If an object exhibits Brownian motion that has an average speed of 1.2 centimeters per second, which of the following is most likely to be the magnitude of its displacement after 60 seconds? (A) Zero centimeters, (B) 1.2 centimeters, (C) 34 centimeters, (D) 72 centimeters.

All right, so in this exercise, we’re starting with some object. And let’s say this is our object. And we’re told that it exhibits Brownian motion. This has a very specific meaning. It refers to the apparently random motion of particles in fluids. So, for example, if our object were a particle of a gas among many, many gas particles, then through collisions with other particles, this object would have its direction of travel changed over and over and over again. If we were to track the path followed by our particle as it goes through all these motions, that path would seem to be random. This is the Brownian motion that our problem statement is talking about.

We can see that over the course of all its motion, our object will have some average speed. And that average speed is given as 1.2 centimeters per second. This means that if we were to measure the entire distance traveled by our particle as it moves and then divide that distance by the time it takes our object to move that far, the result, the average speed of the object, would be 1.2 centimeters per second.

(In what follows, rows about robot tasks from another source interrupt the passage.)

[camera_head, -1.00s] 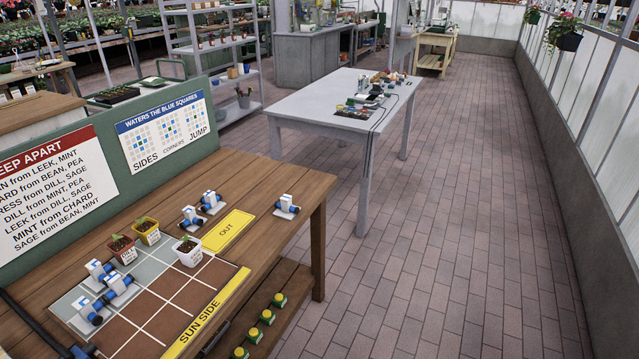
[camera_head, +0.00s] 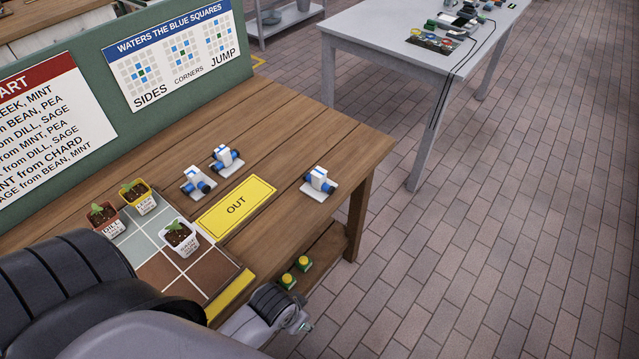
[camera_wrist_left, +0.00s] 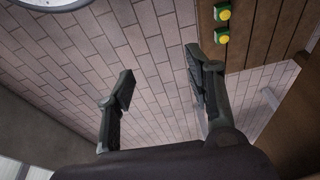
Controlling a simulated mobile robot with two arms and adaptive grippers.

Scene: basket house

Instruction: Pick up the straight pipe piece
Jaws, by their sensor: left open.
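Three small blue-and-white pipe pieces lie on the wooden bench in the head view. I cannot tell which is the straight one. My left arm covers the lower left of the head view, and its fingers are not clear there. In the left wrist view my left gripper (camera_wrist_left: 158,82) is open and empty, over the brick floor beside the bench. My right gripper is not in view.
Three potted seedlings stand on the grid board (camera_head: 165,268), partly hidden by my arm. A yellow OUT sign (camera_head: 237,205) lies beside it. Yellow-and-green knobs (camera_head: 288,281) sit on the lower shelf. A green board with posters backs the bench. A grey table (camera_head: 370,40) stands behind.

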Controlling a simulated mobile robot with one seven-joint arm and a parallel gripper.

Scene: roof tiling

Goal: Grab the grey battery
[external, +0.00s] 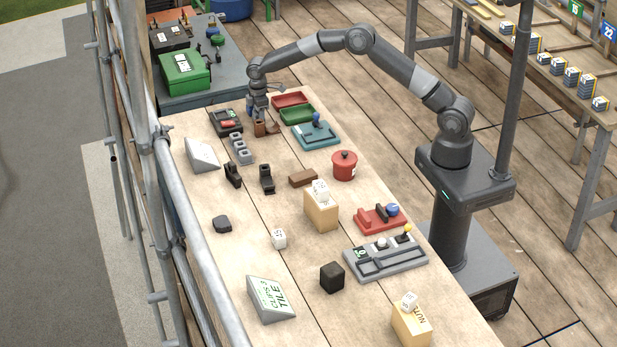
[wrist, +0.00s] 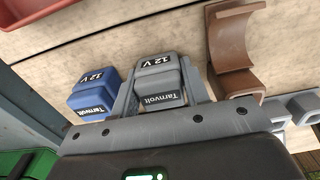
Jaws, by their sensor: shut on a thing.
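The grey battery (wrist: 160,82), marked "12 V" and "Tarnvolt", sits between the two grey fingers of my gripper (wrist: 163,88) in the wrist view. The fingers are shut on its sides. A blue battery (wrist: 92,96) with the same markings stands just left of it, outside the fingers. In the external view my gripper (external: 261,113) points down at the far end of the bench, low over the top. The grey battery is too small and covered to make out there. I cannot tell whether it touches the bench.
A brown curved piece (wrist: 232,50) stands close to the right of the fingers, with grey clips (wrist: 275,112) beyond. In the external view, red (external: 291,100) and green (external: 297,115) trays lie right of my gripper, and a black device (external: 226,122) lies left. The bench's near part has free gaps.

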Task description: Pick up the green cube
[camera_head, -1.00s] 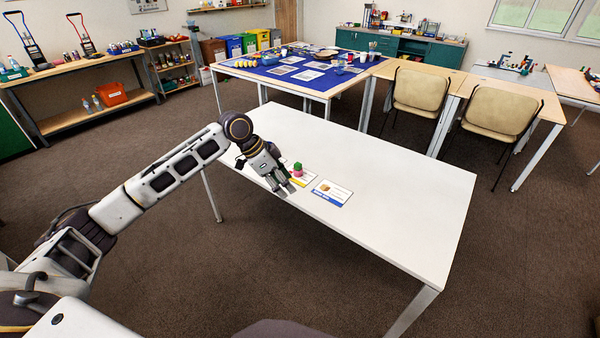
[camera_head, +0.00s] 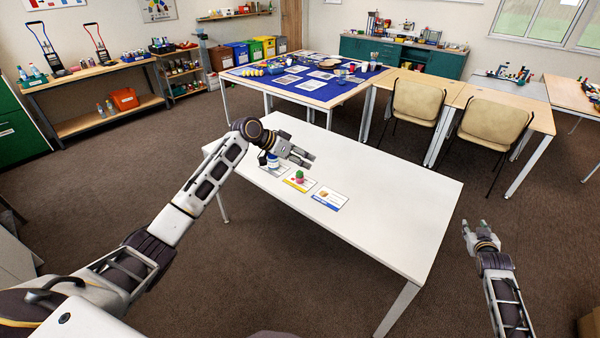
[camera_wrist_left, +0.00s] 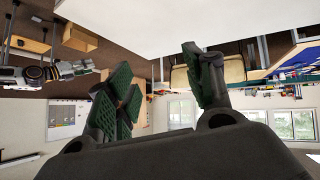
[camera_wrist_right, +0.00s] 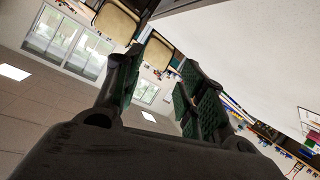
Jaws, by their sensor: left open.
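A small green item (camera_head: 299,174), which looks like the green cube, sits at the middle card (camera_head: 295,186) on the white table (camera_head: 385,210). Something pinkish-red shows just under it. My left gripper (camera_head: 310,160) is above the table behind the green item, pointing right, with its fingers apart. In the left wrist view its fingers (camera_wrist_left: 165,75) are spread with nothing between them. My right gripper (camera_head: 474,226) is off the table's right side, over the floor. Its fingers (camera_wrist_right: 160,75) are apart and empty in the right wrist view. Neither wrist view shows the green item.
A picture card (camera_head: 329,199) lies to the right of the middle card. A small blue-and-white object (camera_head: 272,161) shows beside my left wrist, partly hidden. The table's right half is bare. Two beige chairs (camera_head: 416,103) and a blue-topped table (camera_head: 335,95) stand behind.

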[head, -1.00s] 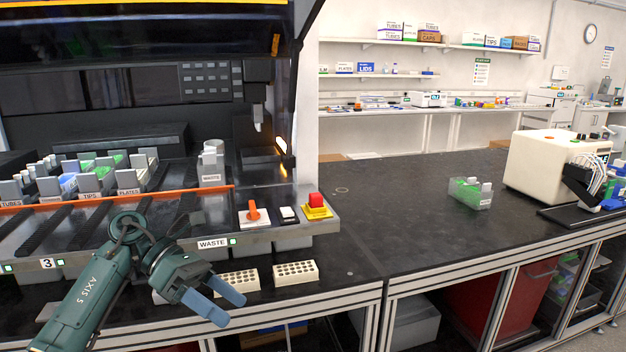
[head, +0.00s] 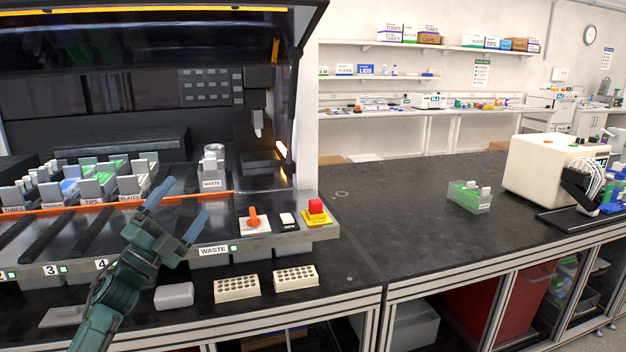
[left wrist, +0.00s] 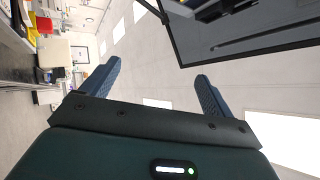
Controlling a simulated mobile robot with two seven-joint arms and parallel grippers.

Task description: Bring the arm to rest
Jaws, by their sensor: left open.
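My left gripper (head: 178,218) is open and empty in the head view. It is raised in front of the machine's deck, left of the WASTE label, with its blue fingers pointing up and to the right. In the left wrist view, the two blue fingers (left wrist: 157,84) stand wide apart with nothing between them. Behind them show the ceiling and wall, turned on their side. My right gripper is in neither view.
The dark machine (head: 120,220) with racks on its deck fills the left. Two white tube racks (head: 237,289) (head: 296,278) and a grey block (head: 174,295) lie before it. A clear bin (head: 468,203) and a white device (head: 545,165) stand at right. The middle bench is clear.

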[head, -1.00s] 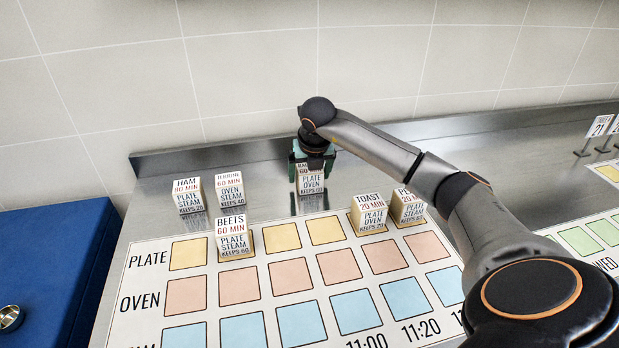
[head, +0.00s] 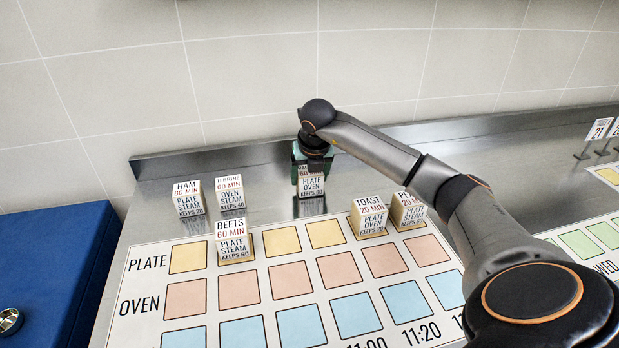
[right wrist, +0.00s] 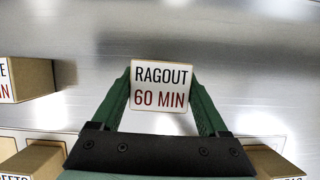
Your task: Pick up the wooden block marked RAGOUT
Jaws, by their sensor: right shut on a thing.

Our question then goes on to say, if this were to continue for 60 seconds, then which of the options we’re given is most likely to be the magnitude of our object’s displacement? Now, let’s recall that the displacement of an object is the straight-line distance between its starting and ending locations. So if our object started here, and then we’ll say that it ends here, then the displacement of our object is equal to this distance in that direction.

Recall that displacement is a vector having magnitude and direction. But then in our case, we’re just focusing on the absolute value of our displacement. We just want to know its magnitude. So if we let an object move apparently randomly at an average speed of 1.2 centimeters per second for 60 seconds, the question is, what will the magnitude of its displacement most likely be?

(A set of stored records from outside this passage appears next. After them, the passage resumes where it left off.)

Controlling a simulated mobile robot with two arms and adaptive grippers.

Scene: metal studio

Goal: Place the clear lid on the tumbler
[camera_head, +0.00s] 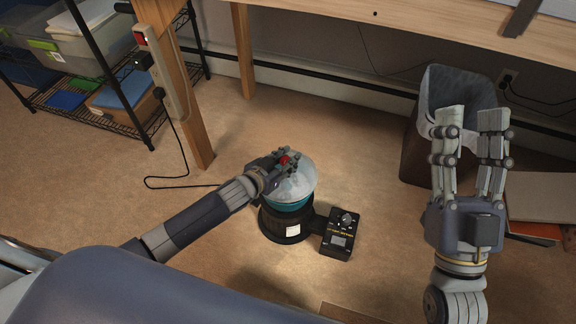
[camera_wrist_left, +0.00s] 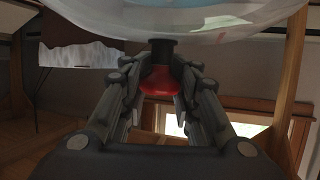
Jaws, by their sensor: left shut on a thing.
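The clear domed lid (camera_head: 301,184) with a red knob (camera_head: 285,160) is at the tumbler, over its teal bowl (camera_head: 288,205). The tumbler's round black base (camera_head: 284,226) stands on the carpet, with a control box (camera_head: 341,232) at its right. My left gripper (camera_head: 287,158) is shut on the red knob. The left wrist view shows the knob (camera_wrist_left: 160,80) between the fingers and the clear lid (camera_wrist_left: 200,18) beyond them. I cannot tell whether the lid touches the bowl's rim. My right gripper (camera_head: 471,120) is open and empty, at the right.
A lined waste bin (camera_head: 415,150) stands behind my right gripper, with flat boxes (camera_head: 540,200) to its right. A wooden workbench (camera_head: 400,25) spans the back, its leg (camera_head: 190,120) holding a power strip (camera_head: 165,75). A wire shelf (camera_head: 120,100) stands left. Carpet around the tumbler is mostly clear.

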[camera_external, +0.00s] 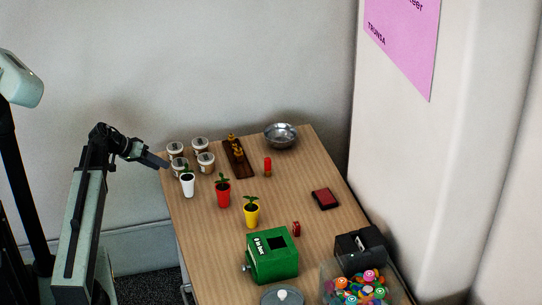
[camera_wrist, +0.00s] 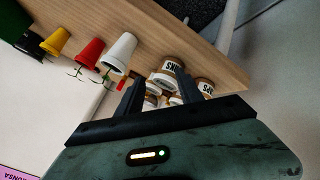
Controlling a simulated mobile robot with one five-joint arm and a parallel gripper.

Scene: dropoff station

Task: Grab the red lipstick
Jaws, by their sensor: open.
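The red lipstick (camera_external: 267,167) stands upright near the middle of the table's far half, just right of a dark wooden tray. In the wrist view a small red shape (camera_wrist: 121,85) beside my left finger looks like it, partly hidden. My gripper (camera_external: 164,163) is at the table's left edge, next to the white jars, well left of the lipstick. In the wrist view my gripper (camera_wrist: 157,86) has its fingers apart, with labelled jars behind them and nothing held.
Several white jars (camera_external: 206,162) and white, red (camera_external: 223,193) and yellow plant pots stand between my gripper and the lipstick. A green box (camera_external: 272,256) is at the front.

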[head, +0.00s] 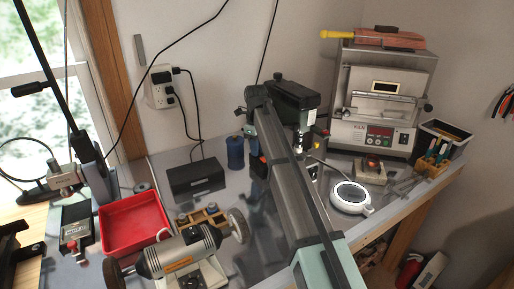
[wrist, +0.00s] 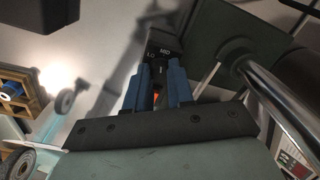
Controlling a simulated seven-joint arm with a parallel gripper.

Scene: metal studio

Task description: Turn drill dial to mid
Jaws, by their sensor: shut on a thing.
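The drill (head: 297,95) is a dark green and black bench drill press, standing behind my arm in the head view. In the wrist view, a black dial housing (wrist: 163,42) carries white "LO" and "MID" lettering with a pale mark below it. My gripper (wrist: 160,72) has blue fingers, which reach up to this housing and are closed on the drill dial just under the lettering. The dial is mostly hidden between the fingers, so its exact setting cannot be read. A bit of orange shows between the fingers.
A red tray (head: 134,222), a bench grinder (head: 180,255) and a black box (head: 196,178) stand left of my arm. A blue cylinder (head: 235,153) is close by. A round white-rimmed lamp (head: 350,197) and a grey machine (head: 378,100) stand to the right.

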Now, often, when we think of object motion taking place, we tend to think of that motion possibly happening in three different dimensions. The object could move up and down. That’s one dimension. Or it could move right and left. That’s another. Or it could move what we could call into or out of the screen. A particle of gas, for example, in a three-dimensional container could move in all these ways as well as in any combination of these directions.

But let’s say the object we’re working with is constrained to move only to the left or to the right. This is only for the sake of example, by the way. And our analysis will work just as well for an object moving in three dimensions. So if we say that our object starts here, then the only way it can move from that point is either to the left or to the right. And let’s say further that the length of each one of these arrows we’ve drawn in represents the distance our object would move in one second. In other words, each of these distances is 1.2 centimeters, since our object moves at 1.2 centimeters every second.

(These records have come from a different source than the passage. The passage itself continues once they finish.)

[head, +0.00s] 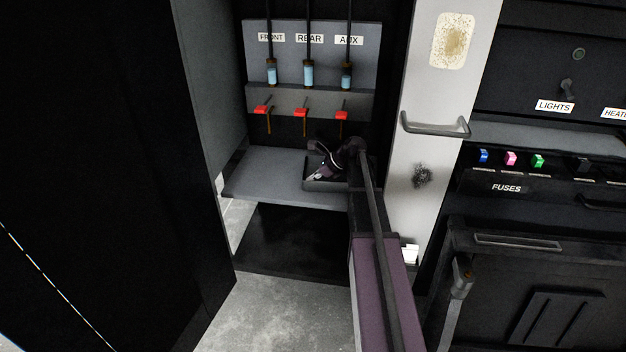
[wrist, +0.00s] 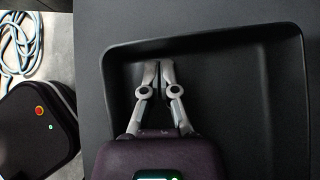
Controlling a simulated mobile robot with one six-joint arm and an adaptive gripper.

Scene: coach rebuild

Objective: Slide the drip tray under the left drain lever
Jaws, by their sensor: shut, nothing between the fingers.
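The drip tray (head: 325,187) is a shallow dark rectangular tray on the grey shelf, below the middle and right levers. It also shows in the wrist view (wrist: 240,110), filling the middle and right. My gripper (head: 317,176) is over the tray's left part. In the wrist view its fingertips (wrist: 167,70) are together and empty, over the tray floor near the left wall; I cannot tell whether they touch it. The left drain lever (head: 262,110) is red, beneath the FRONT label, left of the tray. My arm hides the tray's right side.
The middle lever (head: 302,113) and right lever (head: 342,115) hang above the shelf. Bare shelf (head: 262,172) lies left of the tray. A pale post with a handle (head: 435,130) stands to the right. The wrist view shows a dark case (wrist: 40,125) and a blue hose (wrist: 20,40) at left.

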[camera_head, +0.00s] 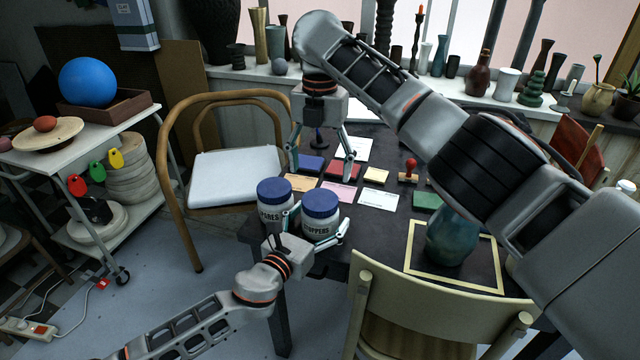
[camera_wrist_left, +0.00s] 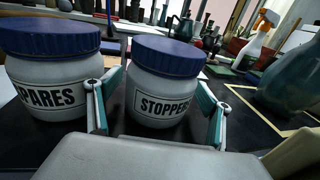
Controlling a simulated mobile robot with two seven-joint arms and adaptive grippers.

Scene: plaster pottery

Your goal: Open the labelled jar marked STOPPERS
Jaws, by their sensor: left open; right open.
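The jar marked STOPPERS (camera_head: 318,226) is white with a blue lid (camera_head: 320,203) seated on it. It stands upright near the table's left front corner. It also shows in the left wrist view (camera_wrist_left: 162,105), lid on. My left gripper (camera_head: 318,236) is open low at the jar, one finger on each side of its body; whether the fingers touch it I cannot tell. My left gripper's fingers also show in the wrist view (camera_wrist_left: 158,115). My right gripper (camera_head: 321,172) is open and empty, pointing down above the table behind the jar.
A similar jar marked SPARES (camera_head: 270,210) stands just left of the STOPPERS jar. Coloured cards and pads and a red-handled stamp (camera_head: 409,170) lie behind. A blue-green vase (camera_head: 455,235) stands inside a yellow frame line at right. Chairs (camera_head: 430,305) crowd the table (camera_head: 385,240).

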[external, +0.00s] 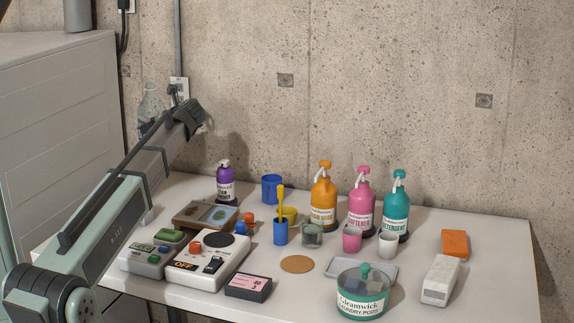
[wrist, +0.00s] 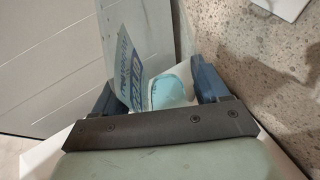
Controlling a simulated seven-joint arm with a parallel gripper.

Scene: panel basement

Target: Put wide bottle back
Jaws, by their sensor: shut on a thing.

Okay, so here’s where our object starts. And let’s say in the first second it moves to the right, so this way. Now, it was equally likely that the object move to the left because it’s exhibiting Brownian motion. And that means that when our object is here, after one second has elapsed, once again, it can only either move right or left. And the probability of it moving in either of those directions is the same.

Let’s say that, for this next interval of one second, the object again moves to the right. We can see that at this instant in time, its total displacement is 2.4 centimeters to the right. But only two of our 60 seconds has elapsed, so we’ll let time continue to unfold. When our object is at this point, it once again can move either to the left or to the right. And let’s say that now it moves to the left, 1.2 centimeters back towards where it started. So our object is now back here, and its total displacement has decreased.

Now, we could do this for 57 more seconds. But before we get that far along, we can start to see a general principle for the motion of this object. At any given point in time, it’s equally likely to be moving to the left as it is to the right. That has a very important implication. It means that if we were to total up all the distance to the right that our object travels over this time interval of 60 seconds. Say that that was equal to this distance. Then we would expect over the same time interval to have the object move the same distance in the opposite direction to the left.

The reason for this, as we said, is that the particle is equally likely to move in either direction. So over this relatively longer time interval, our particle would move some total distance to the right. And then it would likely move that same total distance back to the left. And therefore, it’s most likely that this object ends up in the same location where it began. We see that that agrees with option (A), which says that the magnitude of this object’s displacement after 60 seconds is most likely to be zero centimeters.